Scott showcases Tampa cybersecurity firm employing 130

June 8, 2015

Jerome R. Stockfisch | Tampa Tribune/
Gov. Rick Scott visited a local cybersecurity company on Monday to highlight its hiring spurt, lauding Sunera LLC and pronouncing Tampa the leader in state job creation.
The cyber risk management company and national leader in data risk management, data privacy and data analytics is booming within a field that is growing overall. Sunera has hired 43 people in the last two years to bring its Tampa work force to 70 and its Florida ranks to 130. It has 230 staffers across North America. In February, the company expanded its space in downtown’s Fifth Third Center on Kennedy Boulevard and announced it would be hiring another 40 with an average salary of $65,000 in the next three years.
Joel Schleicher, Sunera’s board chairman, cited recent security breaches at the Internal Revenue Service and the federal Office of Personnel Management as examples of how millions of Americans’ identities and health and financial records are at risk.

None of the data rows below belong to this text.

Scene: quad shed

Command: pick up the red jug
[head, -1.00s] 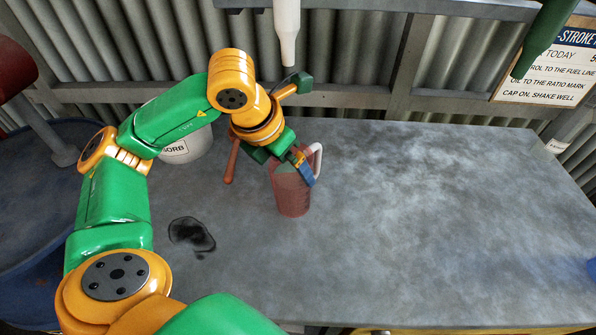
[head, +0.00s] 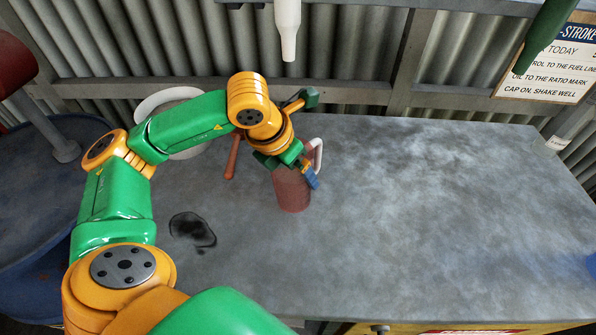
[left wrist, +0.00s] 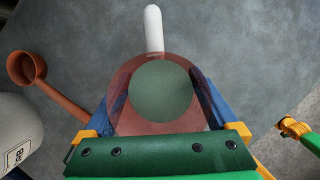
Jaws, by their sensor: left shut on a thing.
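The red jug (head: 291,194) stands upright on the grey bench (head: 420,220), its white handle pointing to the back right. My left gripper (head: 300,170) reaches down over the jug's top, shut on it. In the left wrist view the jug (left wrist: 121,80) lies between the blue fingers of my left gripper (left wrist: 160,108), with a dull green disc inside its rim and the handle pointing away. Its near side is hidden by my gripper's body. No clear gap shows under the jug.
An orange-brown dipper (left wrist: 50,88) lies left of the jug, with a white tub (head: 165,101) behind my arm. A dark stain (head: 193,230) marks the bench. A white nozzle (head: 288,30) hangs above. The bench to the right is clear.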

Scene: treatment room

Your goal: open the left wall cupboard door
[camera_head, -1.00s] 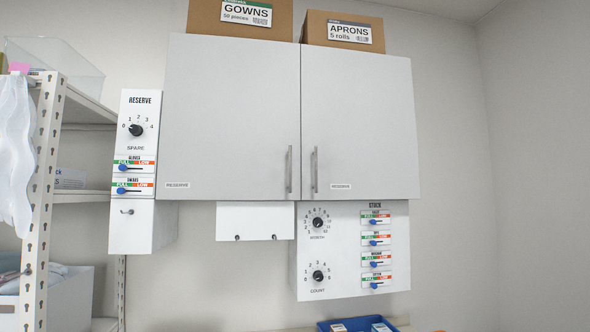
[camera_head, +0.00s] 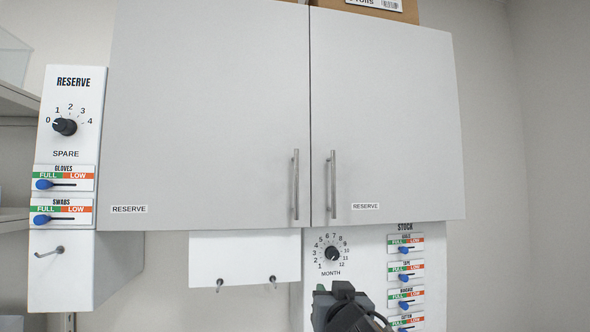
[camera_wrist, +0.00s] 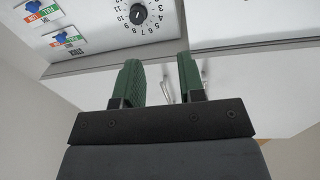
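The left wall cupboard door (camera_head: 205,115) is a grey panel labelled RESERVE, shut flush beside the right door (camera_head: 385,120). Its vertical bar handle (camera_head: 295,185) sits near its lower right edge, close to the right door's handle (camera_head: 332,187). In the wrist view my gripper (camera_wrist: 161,80) has two green fingers standing apart with a gap between them, nothing held. The handles show small and partly hidden beyond the fingers there. In the head view a dark part of my arm shows at the bottom, below the cupboard; the fingertips cannot be made out there.
A white hook board (camera_head: 245,257) hangs below the left door. A RESERVE panel (camera_head: 70,150) is left of the cupboard. Boxes stand on top. The right wall is bare.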

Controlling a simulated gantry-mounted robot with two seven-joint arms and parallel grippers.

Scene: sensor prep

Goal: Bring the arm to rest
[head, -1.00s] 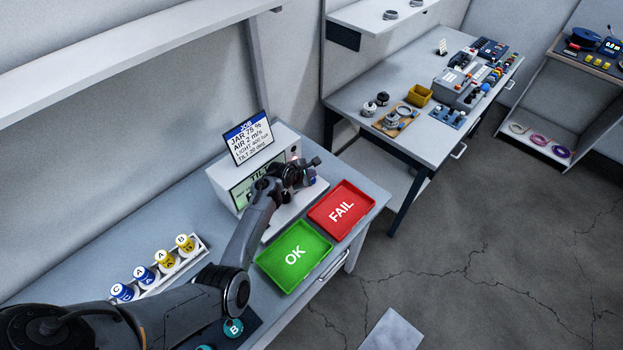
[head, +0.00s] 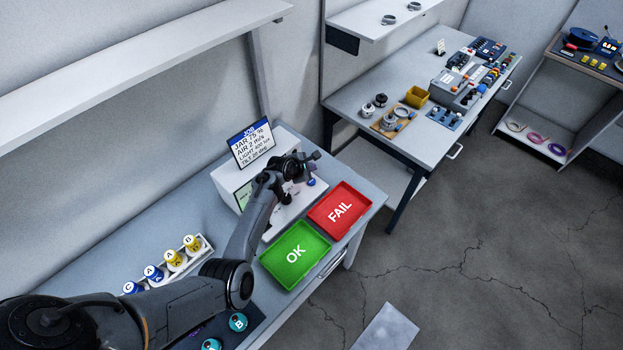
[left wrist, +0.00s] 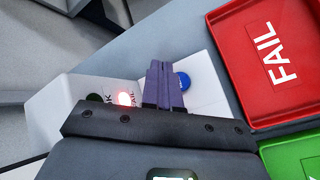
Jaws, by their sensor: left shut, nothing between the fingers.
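My left arm reaches in from the lower left in the head view. Its gripper (head: 312,160) is in front of the white test station (head: 230,178), above the station's base, and hides part of its front. In the left wrist view the gripper's fingers (left wrist: 165,88) are together with nothing between them. A blue round button (left wrist: 183,80) on the white base shows just beyond the fingertips; I cannot tell the gap between them. A lit red lamp (left wrist: 125,99) beside the word FAIL and a dark lamp (left wrist: 94,96) show on the station. My right gripper is out of view.
The green OK tray (head: 270,262) and red FAIL tray (head: 364,208) look empty, right of the arm. A white rack (head: 205,248) of several lettered jars stands left of it. A job card (head: 251,143) stands on the station. Another equipment bench (head: 440,140) stands behind.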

“Isn’t it just common sense that consumers, enterprises and shareholders should be secure in the knowledge that confidential information residing on networks is safe and secure?” said Schleicher.
Scott presented Sunera chief executive Yong-Gon Chon with a Business Ambassador medal, and the company in turn gave Scott a Tampa Bay Lightning jersey with the governor’s go-to slogan, “Let’s Get to Work,” on the back.
Scott said Florida has added 865,000 jobs in his just over four years as governor. He said the state unemployment rate has dipped to 5.6 percent. In Tampa, which has added 39,000 jobs in the last 12 months, the unemployment rate is 5.0 percent.
“Our state’s headed in the right direction,” Scott told Sunera employees, reporters and other government officials in the company’s 17th-floor suite of offices. “It’s exciting what’s going on all around our state, and Tampa’s the leader.”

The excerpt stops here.